INFORMATION SHOWN →

==================================================

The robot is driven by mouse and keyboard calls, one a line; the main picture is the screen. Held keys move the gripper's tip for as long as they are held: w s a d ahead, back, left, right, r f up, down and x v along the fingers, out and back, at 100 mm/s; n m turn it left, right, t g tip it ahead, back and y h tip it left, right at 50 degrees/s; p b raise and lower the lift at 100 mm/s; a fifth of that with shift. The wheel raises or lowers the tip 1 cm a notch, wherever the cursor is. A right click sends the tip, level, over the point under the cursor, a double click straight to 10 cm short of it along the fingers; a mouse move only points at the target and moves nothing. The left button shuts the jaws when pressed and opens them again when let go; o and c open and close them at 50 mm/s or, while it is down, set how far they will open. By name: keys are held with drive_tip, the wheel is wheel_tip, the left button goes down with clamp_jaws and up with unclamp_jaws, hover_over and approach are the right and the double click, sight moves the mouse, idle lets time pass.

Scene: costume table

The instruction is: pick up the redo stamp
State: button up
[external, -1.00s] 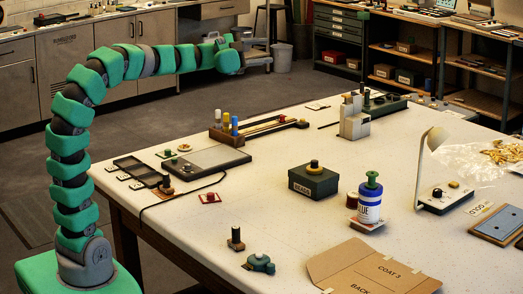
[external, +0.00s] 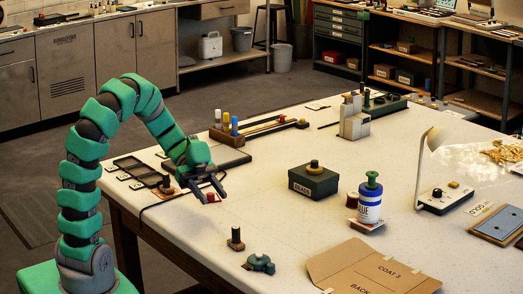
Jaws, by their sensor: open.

==================================================

EXERCISE INSTRUCTIONS →
Reproduce the material in its entirety and word for word, without the pictures.

ANSWER TO THE PROBLEM →
The robot is driven by mouse and keyboard calls, one a line; the main picture is the screen. Held keys move the gripper's tip for as long as they are held: w s a d ahead, back, left, right, r f up, down and x v along the fingers, out and back, at 100 mm/s; n m turn it left, right, t g tip it ahead, back and y h tip it left, right at 50 degrees/s; p b raise and lower the lift at 100 mm/s; a fifth of that with shift. The wheel raises or lowers the tip 1 cm a notch, wherever the cursor is. A right click sends the tip, level, over the point under the cursor, a double click straight to 10 cm short of it along the fingers; a mouse move only points at the target and moves nothing. The left button shuts the jaws when pressed and opens them again when let go; o and c open and close them at 50 mm/s or, while it is down, set how far they will open. By name: keys are held with drive_tip, the wheel is wheel_tip, the left button goes down with clamp_jaws and up with unclamp_jaws, hover_over and approach are the right and the double click, sight moves the mouse, idle lets time pass.

Scene: costume table

The instruction is: pick up the redo stamp
State: button up
[external, -1.00s] 
[external, +0.00s] 
Jaws, by their sensor: open.

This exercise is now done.